Remote systems offer a new grid architecture
Throughout PG&E’s 70,000-square-mile service area, pockets of remote customers are served via long electric distribution lines that in many cases traverse through high fire-risk areas. Replacing these distribution lines with a reliable and low-carbon local energy source is an innovative option that has now become a feasible and, in many cases, preferred option for serving customers at the edges of the grid.
PG&E is one of the first energy companies in North America to deploy Standalone Power Systems as an alternative customer service offering to electricity provided through traditional grid infrastructure. Remote grids operate independently from the larger electric grid that delivers energy throughout the state, and they allow PG&E to remove overhead powerlines, significantly reducing wildfire risk and service interruptions in high fire-threat areas.
In Briceburg, for example, PG&E opted not to rebuild approximately 1.4 miles of distribution line that was destroyed in the 2019 Briceburg fire, and instead deployed the localized stand-alone power system. This hybrid renewable option reliably powers five customers without the need to rebuild the overhead line, and the system remained operational throughout the recent Oak Fire even as powerlines serving customers near the fire were de-energized for safety.
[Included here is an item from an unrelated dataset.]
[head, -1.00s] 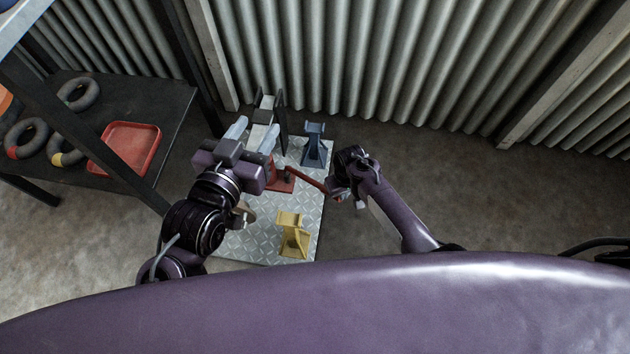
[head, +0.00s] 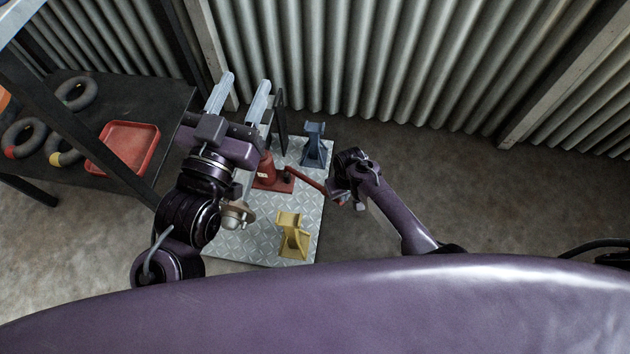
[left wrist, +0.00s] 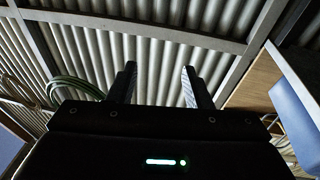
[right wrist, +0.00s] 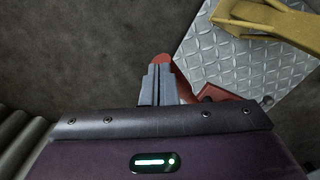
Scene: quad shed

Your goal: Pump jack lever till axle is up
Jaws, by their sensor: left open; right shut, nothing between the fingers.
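The red jack (head: 264,172) stands on the metal plate, and its lever (head: 311,184) slopes down to the right. My right gripper (head: 336,202) is shut and empty at the lever's outer end. In the right wrist view, the closed fingers (right wrist: 158,72) overlap the red lever end (right wrist: 161,58); I cannot tell whether they touch. My left gripper (head: 245,84) is open and empty, above and left of the jack, and its fingers (left wrist: 158,82) point at the wall. A grey-brown rounded part (head: 236,215), perhaps the axle's hub, is partly hidden by my left arm.
A yellow stand (head: 291,236) and a blue stand (head: 314,146) are on the tread plate (head: 270,250). A dark shelf at left holds a red tray (head: 128,146) and several rings (head: 76,94). A corrugated wall (head: 400,65) closes the back. The floor at right is clear.
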Potelco and New Sun Road join a growing ecosystem of microgrid vendors, including Grass Valley, Calif.-based BoxPower — which engineered the Briceburg remote grid — working alongside PG&E to design, deploy and scale standalone power systems as a service offering.
PG&E has identified multiple potential locations for additional remote grids, with sites currently being assessed in high fire-threat areas of Lake, Sonoma, and Tulare counties, all of which would be managed on New Sun Road’s Stellar platform.